A Basque concept of the world
Helpful Votes: 10 out of 10 total.
Review Date: 2000-05-28
This is an important book to understand some of the magical and animist conceptions that appear in the popular lives of the Basques. I would recommend this book to everyone, but specially to those that are interested in the history of European Witchcraft in general and Basque Witchcraft in particular. Barandiaran, the father of Basque anthropology, presents some of the aspects less known about Basque culture and tradition. Basque mythology provides an explanation for the witch-craze of the 16th and 17th centuries in Spain. This book presents the core of Basque culture that is its myths and folktales. It is a magical reading experience.

Great anthology, misleading title
Helpful Votes: 7 out of 7 total.
Review Date: 2001-06-16
"A View from the Witch's Cave" is a great anthology of sixty-four folktales from the Spanish Basque Country. Collected between 1900 and 1956 by José Miguel de Barandiarán, the Jakob and Wilhelm Grimm of the Basque Country, they were published in Spanish translation in 1988. The stories are arranged into three sections: witty animal fables, tales about humans and witches, and "legends" that explain the origins of Basque folk-beliefs. As Barandiarán points out in his introduction, while these tales only form part of the "peripheral vision" of today's Basques, they encapsulate a lot of the ancient Basque folklife. Elements of the "old wisdom" have co-existed with Christianity for hundreds of years and allow us both to glimpse some of the Basque Country's unrecorded history and "piece together the spiritual physiognomy" of the ancient and early-modern Basques.
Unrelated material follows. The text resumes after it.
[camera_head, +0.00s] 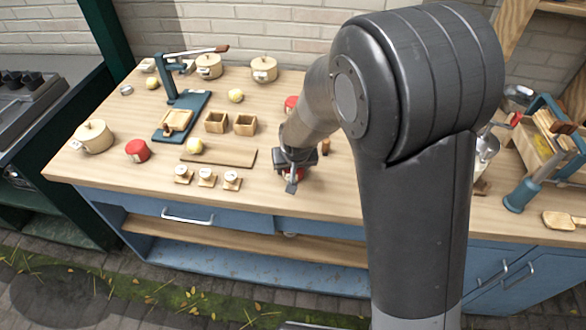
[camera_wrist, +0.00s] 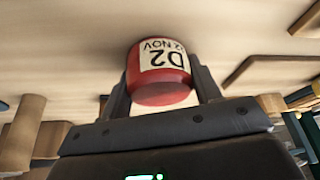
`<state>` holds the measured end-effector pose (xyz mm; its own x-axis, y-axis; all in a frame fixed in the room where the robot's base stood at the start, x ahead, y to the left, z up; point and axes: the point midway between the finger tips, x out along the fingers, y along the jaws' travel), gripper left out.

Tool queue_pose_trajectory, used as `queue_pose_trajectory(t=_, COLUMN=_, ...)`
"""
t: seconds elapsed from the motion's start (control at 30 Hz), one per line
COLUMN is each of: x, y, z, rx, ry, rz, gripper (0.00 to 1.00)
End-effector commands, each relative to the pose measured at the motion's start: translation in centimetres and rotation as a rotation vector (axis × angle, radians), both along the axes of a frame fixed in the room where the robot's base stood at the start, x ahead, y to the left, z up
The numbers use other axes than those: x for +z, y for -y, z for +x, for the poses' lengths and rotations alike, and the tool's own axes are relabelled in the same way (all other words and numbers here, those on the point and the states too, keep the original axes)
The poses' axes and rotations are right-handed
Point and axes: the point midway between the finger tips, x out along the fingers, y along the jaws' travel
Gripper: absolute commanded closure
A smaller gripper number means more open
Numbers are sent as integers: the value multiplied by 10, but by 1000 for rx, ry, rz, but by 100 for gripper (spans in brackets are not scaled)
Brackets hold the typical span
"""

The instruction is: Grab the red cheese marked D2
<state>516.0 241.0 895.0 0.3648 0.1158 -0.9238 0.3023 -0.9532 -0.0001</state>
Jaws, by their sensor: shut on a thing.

The book's English title and the previous customer review, though, are misleading. First, this is not entirely a book about witchcraft. Witches figure prominently in many of the stories, but the original Spanish title -- "Brief Anthology of Fables, Stories, and Legends from the Basque Country" -- was more accurate. Second, the subtitle, "Folktales of the Pyrenees", is also misleading. These tales come only from the Basque Country, not from Catalonia.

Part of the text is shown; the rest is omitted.